In der Tat begegnen die Skulpturen selbst dem gutwilligen Betrachter mit
dem Charme eines Stacheldrahtverhaus. Wer die ästhetische Ausstrahlung filigraner Stahlkonstruktionen aus dem Brükken- oder Industriebau und die Beredsamkeit schätzt, die Metalloberflächen und -Strukturen entfalten können, sieht sich von Stellas Arbeiten enttäuscht. Immerhin möchte der, angeregt durch einen Besuch in Jena während des Abbruchs
von Zeiss-Industrieanlagen, mit seinen Skulpturen den Transformationsprozeß von Altem in Neues symbolisieren. Späth qualifizierte das als den »grundlegenden Lebensimpuls«, den die Arbeiten ausstrahlen.
Doch man muß schon lange und genau hinschauen, um in dem Wust verbogenen Eisens offenbar sorgfältig gestaltete Gußplatten zu entdecken, mit Abdrücken von Seilen, Stahlmatten oder Profilen und den an Fächerkorallen erinnernden Gebilden, zu denen flüssiges Metall erstarrt, wenn es ohne Formenzwänge verlaufen kann. Hier blitzt ein wenig von dem auf, was aus der Symbiose von traditioneller Industrieästhetik, Materialeigenschaften und Kunst entstehen kann. In diesen Details wird auch eine Auseinandersetzung
mit dem Anliegen des Künstlers möglich und findet die Phantasie Nahrung. Diese Ansätze aber werden vom Gesamtwerk eher verdeckt und verwischt. Da sind Reaktionen wie die des Ring Christlich Demokratischer Studenten, die Skulpturen erinnerten eher an einen Schrottplatz denn an Kunst, nicht verwunderlich, zumal die geballte Ladung von gleich fünf derartigen Arbeiten auf engem Raum und im Kontrast zu den modernen Glas- und Betonfassaden des zu Bürosilos, Universitätseinrichtungen und Konsumtempeln mutierten Zeiss-Werkes den Eindruck des Chaotischen noch verstärkt. Der Späth habe doch in Jena genug Schrott produziert, da müsse er nicht noch welchen aus Übersee kommen lassen, meinte ein Straßenpassant bissig, der seinen Namen lieber nicht nennen mochte. Daß man in Jena heute mit Schrott aus den USA Doktor werde, sei bezeichnend. Späths Feststellung, die Skulpturen seien hier genau richtig, weil auch Jena eine Stadt sei, in der aus Trümmern Neues entsteht, stößt vielfach auf Widerspruch. Die Trümmer habe der Jenoptik-Chef schließlich selbst geschaffen, wird ihm entgegengehalten. Späth nimmt dergleichen gelassen, und er freute sich »furchtbar« darüber, daß über Stellas Arbeiten schon vor der offiziellen Übergabe am 6. November gestritten und diskutiert wurde. Dazu sei moderne Kunst schließlich da.

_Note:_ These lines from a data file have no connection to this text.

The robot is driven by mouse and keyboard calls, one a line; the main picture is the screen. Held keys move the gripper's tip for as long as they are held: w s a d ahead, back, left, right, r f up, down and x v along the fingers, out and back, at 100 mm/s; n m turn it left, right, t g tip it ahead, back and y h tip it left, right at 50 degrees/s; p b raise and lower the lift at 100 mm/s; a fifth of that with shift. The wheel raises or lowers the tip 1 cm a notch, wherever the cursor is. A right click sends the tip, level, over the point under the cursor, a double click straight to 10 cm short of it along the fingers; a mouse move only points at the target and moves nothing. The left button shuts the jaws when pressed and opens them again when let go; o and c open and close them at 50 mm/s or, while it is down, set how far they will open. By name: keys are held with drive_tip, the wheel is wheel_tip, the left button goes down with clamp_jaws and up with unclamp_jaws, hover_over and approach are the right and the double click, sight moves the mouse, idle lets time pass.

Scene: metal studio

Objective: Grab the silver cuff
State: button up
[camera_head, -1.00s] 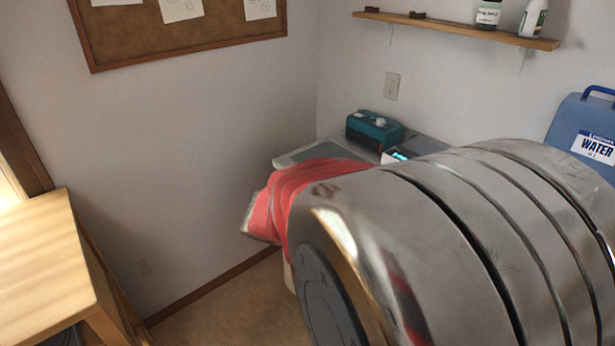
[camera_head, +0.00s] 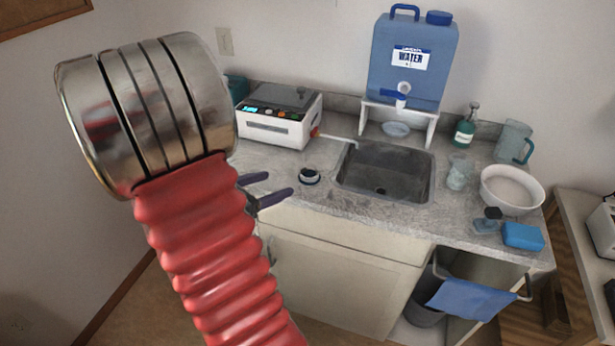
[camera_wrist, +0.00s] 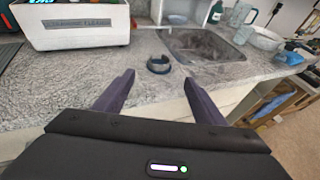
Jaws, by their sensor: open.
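The silver cuff is a small ring with a dark outer band (camera_head: 308,176). It lies on the grey counter left of the sink, and also shows in the wrist view (camera_wrist: 159,66), ahead of and between my fingertips. My gripper (camera_head: 280,183) has two purple fingers spread apart, with nothing between them. In the wrist view my gripper (camera_wrist: 159,77) points across the counter's front edge, with the cuff a short way beyond the tips. My red and metal arm hides part of the left side in the head view.
A white ultrasonic cleaner (camera_head: 276,118) stands behind the cuff to the left. The sink (camera_head: 385,172) is to its right, with a blue water jug (camera_head: 412,62) on a stand behind. A glass (camera_head: 458,172) and white bowl (camera_head: 511,188) stand farther right. Counter around the cuff is clear.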

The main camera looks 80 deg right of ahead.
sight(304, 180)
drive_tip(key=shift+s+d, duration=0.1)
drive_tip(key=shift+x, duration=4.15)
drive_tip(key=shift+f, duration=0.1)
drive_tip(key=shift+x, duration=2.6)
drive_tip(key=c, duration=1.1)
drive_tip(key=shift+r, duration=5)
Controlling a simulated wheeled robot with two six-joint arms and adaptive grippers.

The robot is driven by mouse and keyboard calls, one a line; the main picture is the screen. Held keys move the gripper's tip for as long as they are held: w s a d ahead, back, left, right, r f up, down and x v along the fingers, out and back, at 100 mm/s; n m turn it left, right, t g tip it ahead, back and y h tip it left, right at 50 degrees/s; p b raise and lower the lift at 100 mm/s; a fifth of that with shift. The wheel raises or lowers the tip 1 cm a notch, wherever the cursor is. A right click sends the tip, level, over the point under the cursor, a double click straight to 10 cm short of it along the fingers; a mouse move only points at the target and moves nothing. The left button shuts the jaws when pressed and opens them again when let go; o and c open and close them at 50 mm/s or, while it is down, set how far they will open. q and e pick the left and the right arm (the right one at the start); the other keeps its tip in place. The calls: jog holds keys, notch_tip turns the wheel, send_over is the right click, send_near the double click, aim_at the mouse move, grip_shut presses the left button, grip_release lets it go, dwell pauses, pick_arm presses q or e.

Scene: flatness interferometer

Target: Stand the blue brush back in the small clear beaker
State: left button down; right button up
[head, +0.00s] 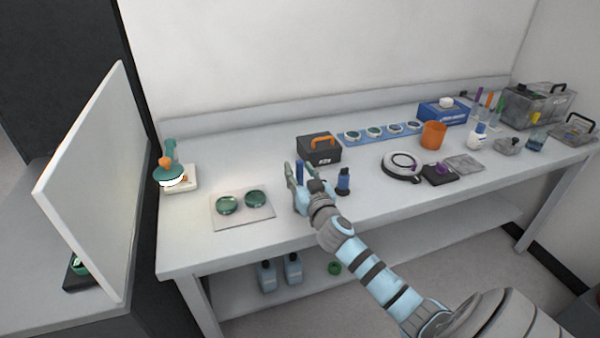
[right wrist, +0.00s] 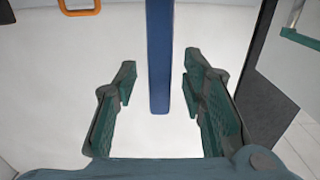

Da kann ihm schwer widersprochen werden, zumal es zu Beginn des Jahrhunderts in Thüringen schon einmal einen Streit um einen Ehrendoktor der Jenaer Universität gab, um Auguste Rodin. Als der im benachbarten Weimar seine Skulpturen ausstellte, löste das einen derartigen Skandal aus, daß die Ausstellung geschlossen werden mußte. Ob Stella in der Kunstwelt einmal einen ähnlichen Platz einnimmt wie der Franzose, muß die Zeit zeigen. Wenn die philosophische Auffassung stimmt, daß Neues aus dem Chaos entsteht, dann sind Stellas in Jena gezeigte Arbeiten wohl eher die Vorstufe zu Neuem.